Explore the ways ambition is presented and developed in the texts Macbeth and Animal Farm. Macbeth and Animal farm have many common elements that can be paralleled between the two texts. One of the main ideas is the way the two main characters, Macbeth and Napoleon have an intense ambition and languish to have control over others which they take by force and their desperate attempts to contain it. William Shakespeare portrays Macbeth as a cold-blooded, power-hungry and ambitious tyrant, blinded by his burning desire to be authoritative, who will go to extreme measures to achieve his goals. On the contrary, George Orwell shows Napoleon as a manipulative character who hides his true intentions (much like Macbeth) from all those around him, even those who are his supposed allies. Both texts have historical backgrounds. Orwell writes about the Russian Revolution, in form of an allegory, (which has led to the fable being described as political literature with universal resonance), however Macbeth was a play of extreme violence written in the Elizabethan period for the reigning monarchs (King James I) in 1606.
Shakespeare shows the darker side of humanity through Macbeths desire to be the best and how he becomes ruthless and emotionless from securing it. Macbeths ambition first comes to light to the reader when Banquo describes Macbeth as “rapt withal” after hearing the witches prophecies which strongly indicated that he would become King. The word “rapt” can be interpreted to be a double entendre suggesting that Macbeth is both wrapped up in his thoughts and is unable to find a way out as well as being literally entranced and “rapt” by the news the witches have told him. Although Banquo strongly dismisses the idea that the prophecies could even contain the faintest bit of truth however Macbeth quickly becomes intrigued by what the witches have to offer him pleading “Stay you imperfect speakers. / Tell me more.” It is at this point that the reader realises that Macbeth’s desires are not “honest trifles” like those of his companions and later on in the scene this idea is reinforced by Shakespeare’s deliberate use of an “[Aside]” showing that Macbeth is aware his thoughts are wrong.

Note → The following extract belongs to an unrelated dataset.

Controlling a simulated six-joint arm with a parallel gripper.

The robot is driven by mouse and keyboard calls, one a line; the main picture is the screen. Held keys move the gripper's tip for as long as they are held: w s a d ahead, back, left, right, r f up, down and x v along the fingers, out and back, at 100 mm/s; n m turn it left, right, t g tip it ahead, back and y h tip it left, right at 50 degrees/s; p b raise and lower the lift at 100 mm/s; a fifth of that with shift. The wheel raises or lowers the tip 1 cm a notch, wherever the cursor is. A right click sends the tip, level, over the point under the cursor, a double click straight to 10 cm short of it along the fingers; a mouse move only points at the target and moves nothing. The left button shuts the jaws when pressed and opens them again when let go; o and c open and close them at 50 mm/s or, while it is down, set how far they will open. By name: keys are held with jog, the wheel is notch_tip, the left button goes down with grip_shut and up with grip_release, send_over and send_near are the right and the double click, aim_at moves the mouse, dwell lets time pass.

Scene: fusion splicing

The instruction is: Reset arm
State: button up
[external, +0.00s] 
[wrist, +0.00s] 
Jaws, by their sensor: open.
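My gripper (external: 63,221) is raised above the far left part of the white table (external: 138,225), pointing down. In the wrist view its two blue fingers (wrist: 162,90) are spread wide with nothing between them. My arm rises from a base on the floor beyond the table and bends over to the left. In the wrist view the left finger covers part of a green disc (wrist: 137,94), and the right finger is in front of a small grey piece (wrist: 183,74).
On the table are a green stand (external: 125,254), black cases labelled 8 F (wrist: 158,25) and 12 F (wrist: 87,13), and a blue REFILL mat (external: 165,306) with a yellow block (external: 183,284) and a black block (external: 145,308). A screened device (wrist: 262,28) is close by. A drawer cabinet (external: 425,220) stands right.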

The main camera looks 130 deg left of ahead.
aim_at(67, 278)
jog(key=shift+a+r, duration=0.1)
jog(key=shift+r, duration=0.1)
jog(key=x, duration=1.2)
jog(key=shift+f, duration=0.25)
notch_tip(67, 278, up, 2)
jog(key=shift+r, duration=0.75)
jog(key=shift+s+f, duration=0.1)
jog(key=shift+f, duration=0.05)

Audiences watching they play at the time would have believed that Macbeth was acting under the influence of the witches enchantments when deciding to keep his desires to himself. This links to the idea of Macbeth’s ambition taking priority over loyalty towards the king and his companions, knowing that if they could hear his thoughts they would horrified. Shakespeare represents Macbeth’s desire in a direct and harsh way in comparison to Orwell who tries to subtly introduce Napoleon and keep his thoughts private from the reader. When both characters are first introduced their description give the reader an insight as to what their personalities are like and in Napoleons case could foreshadow later events. In the opening of the second chapter Orwell introduced Napoleon as “a large, rather fierce-looking Berkshire boar, the only Berkshire on the farm” as well as stating that he was “not much of a talker but with a reputation for getting his own way.” This immediately sets him apart from the rest of the pigs and the word “only” also shows he has a different mind-set from those around him and is a unique and individual character. The deliberate use of the word “large” is effective as it foreshadows the magnitude of Napoleon’s ambition to gain power and control of Animal Farm.
The description of Napoleon as “fierce-looking” also could suggest that he will terrorise the animals later on in the book and he will rely on fear in order to fulfil his ambition. On the other hand the description of Macbeth as “noble” and “valiant” leaves the reader with a false first impression of Macbeth’s personality. In Act 1 Scene 7 Shakespeare expresses Macbeth’s feelings and emotions through the use of a soliloquy. This is a technique he uses to show the confusion that Macbeth is facing due to his ambition to rule Scotland. In the beginning of the soliloquy Macbeth is questioning whether sacrilege is the answer to his problems and his state of mind is unstable suggesting he does not want to commit a crime. Near the end of the soliloquy he uses nature imagery to show what he is doing is unnatural and going against the ‘Divine Right of King’ by personifying nature through stating that “The tears shall drown the wind.”
This could be a reference to the tears that will be shed by those in the castle upon hearing of King Duncan’s death. The last lines of the soliloquy are important as Macbeth states: “I have no spur / To prick the sides of my intent, but only / Vaulting ambition which o’erleaps itself / And falls on th’other–” suggesting that he aware that the consequences of allowing his ambition to control his actions could backfire. This implies that Macbeth’s excessive ambition is like a horse that attempts to cross a hurdle that is too high and falls.” It is extremely convenient that Lady Macbeth enters at this time as this suggests that she is the spur that will drive him on to achieve the power and status that he believes he rightly deserves.